By Kyle Phillips, About.com

There are, it seems, an infinite number of ways to cook beans. This one's Tuscan, and if you don't have chantarelles you could use any other not-too-sharp wild mushroom. Cultivated button mushrooms won't do the beans justice.
To serve 4:

Prep Time: 12 hours,

Cook Time: 1 hours, 20 minutes

Ingredients:

  • 1 1/8 pounds (500 g) chantarelles
  • 1/2 pound (225 g) dried white (cannellini) beans
  • 3 cloves garlic, peeled
  • 2 sprigs of nipitella, a woodsy thyme (use regular thyme if need be)
  • 3 leaves sage
  • 1 tablespoon tomato paste
  • Extravirgin olive oil
  • Salt

Preparation:

Soak the beans in cold water overnight.
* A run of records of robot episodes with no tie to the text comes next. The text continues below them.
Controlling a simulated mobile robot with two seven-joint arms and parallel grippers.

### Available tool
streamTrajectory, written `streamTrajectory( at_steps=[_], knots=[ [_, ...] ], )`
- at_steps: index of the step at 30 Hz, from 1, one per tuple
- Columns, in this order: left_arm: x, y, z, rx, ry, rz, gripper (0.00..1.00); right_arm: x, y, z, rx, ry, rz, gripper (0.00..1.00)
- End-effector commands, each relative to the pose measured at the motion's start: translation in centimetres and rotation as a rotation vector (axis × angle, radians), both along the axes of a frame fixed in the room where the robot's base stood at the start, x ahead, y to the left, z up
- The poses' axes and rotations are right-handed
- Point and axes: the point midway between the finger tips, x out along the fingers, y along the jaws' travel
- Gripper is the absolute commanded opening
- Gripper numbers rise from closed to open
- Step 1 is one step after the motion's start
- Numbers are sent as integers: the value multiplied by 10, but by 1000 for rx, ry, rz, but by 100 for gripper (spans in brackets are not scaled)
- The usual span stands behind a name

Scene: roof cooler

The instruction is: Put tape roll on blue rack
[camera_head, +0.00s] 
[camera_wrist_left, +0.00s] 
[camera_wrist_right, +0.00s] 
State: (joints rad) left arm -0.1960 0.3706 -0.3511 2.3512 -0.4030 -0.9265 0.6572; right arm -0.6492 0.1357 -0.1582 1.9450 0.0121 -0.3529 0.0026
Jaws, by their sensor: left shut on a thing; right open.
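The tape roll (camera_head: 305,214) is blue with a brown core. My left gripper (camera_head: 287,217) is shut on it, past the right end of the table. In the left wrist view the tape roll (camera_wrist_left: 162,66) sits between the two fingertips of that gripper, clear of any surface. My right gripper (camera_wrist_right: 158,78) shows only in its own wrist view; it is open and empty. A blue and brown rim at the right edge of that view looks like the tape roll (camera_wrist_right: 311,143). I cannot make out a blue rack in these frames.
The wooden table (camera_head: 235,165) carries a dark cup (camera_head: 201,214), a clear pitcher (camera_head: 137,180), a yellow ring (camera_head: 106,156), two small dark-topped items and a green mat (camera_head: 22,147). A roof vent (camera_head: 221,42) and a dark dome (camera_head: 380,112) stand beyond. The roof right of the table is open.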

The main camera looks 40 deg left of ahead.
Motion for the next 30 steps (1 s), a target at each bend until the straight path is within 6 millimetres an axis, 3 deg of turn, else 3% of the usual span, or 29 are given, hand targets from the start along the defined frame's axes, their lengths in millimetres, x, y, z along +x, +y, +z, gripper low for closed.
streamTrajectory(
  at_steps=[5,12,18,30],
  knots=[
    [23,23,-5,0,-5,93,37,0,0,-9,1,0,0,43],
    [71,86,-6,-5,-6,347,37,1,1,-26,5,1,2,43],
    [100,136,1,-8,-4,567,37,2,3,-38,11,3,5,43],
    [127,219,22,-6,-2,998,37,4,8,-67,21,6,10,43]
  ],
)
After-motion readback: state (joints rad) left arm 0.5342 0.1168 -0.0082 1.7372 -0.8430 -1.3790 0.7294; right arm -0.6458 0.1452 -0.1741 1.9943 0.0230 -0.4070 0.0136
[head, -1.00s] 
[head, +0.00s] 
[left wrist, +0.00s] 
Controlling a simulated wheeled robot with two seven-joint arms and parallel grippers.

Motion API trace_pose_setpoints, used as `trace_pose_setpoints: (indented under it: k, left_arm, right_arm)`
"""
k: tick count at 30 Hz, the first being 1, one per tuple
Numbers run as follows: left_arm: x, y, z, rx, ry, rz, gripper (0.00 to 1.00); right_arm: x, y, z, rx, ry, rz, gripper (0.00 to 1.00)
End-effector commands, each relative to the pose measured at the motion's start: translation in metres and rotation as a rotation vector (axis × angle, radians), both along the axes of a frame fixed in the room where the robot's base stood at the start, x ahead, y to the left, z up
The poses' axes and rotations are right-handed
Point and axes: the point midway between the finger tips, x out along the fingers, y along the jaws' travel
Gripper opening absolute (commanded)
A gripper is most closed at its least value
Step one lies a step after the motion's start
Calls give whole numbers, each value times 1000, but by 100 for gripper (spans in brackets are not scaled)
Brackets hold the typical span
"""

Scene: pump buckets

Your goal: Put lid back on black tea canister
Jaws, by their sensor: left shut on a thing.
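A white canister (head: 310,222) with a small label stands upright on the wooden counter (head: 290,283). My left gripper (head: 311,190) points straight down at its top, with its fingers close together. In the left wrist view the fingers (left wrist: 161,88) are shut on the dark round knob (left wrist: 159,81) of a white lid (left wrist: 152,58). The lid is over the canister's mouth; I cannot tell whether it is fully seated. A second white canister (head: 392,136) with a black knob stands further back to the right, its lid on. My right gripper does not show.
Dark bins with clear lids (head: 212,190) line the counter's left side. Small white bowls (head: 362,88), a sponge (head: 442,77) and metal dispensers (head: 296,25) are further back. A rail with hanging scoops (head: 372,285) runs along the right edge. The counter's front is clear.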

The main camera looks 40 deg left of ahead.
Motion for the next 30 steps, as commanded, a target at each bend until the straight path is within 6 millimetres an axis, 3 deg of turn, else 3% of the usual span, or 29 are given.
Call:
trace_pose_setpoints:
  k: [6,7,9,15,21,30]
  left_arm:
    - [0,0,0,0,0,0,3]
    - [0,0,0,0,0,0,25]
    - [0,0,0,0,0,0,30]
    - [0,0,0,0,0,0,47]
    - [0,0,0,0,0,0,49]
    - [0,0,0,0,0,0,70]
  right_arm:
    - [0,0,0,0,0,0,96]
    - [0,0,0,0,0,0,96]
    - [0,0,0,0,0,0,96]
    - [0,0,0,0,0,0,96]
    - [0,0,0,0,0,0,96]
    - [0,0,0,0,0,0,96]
Drain and rinse them, put them in a pot with water to cover, the thyme, and a clove of garlic, and simmer them for an hour, salting them lightly at the end of the cooking.

While the beans are cooking wipe the dirt from the mushrooms with a soft cloth (only wash them if they are really dirty, and take care lest the caps become waterlogged if you do). Chantarelles are fairly small; if you are using something larger cut them into chanterelle-sized pieces. Mince the remaining garlic and sauté it in 1/4 cup of olive oil; when it has become golden (don't let it brown) add the mushrooms and sage. Cook 10 minutes over a moderate flame; drain the beans, reserving the bean liquor, and add them to the mushrooms.

Dilute the tomato paste in a ladle of bean liquor and add it to the pot. Cook 20 minutes more, cover, and let the pot rest 20 minutes before serving.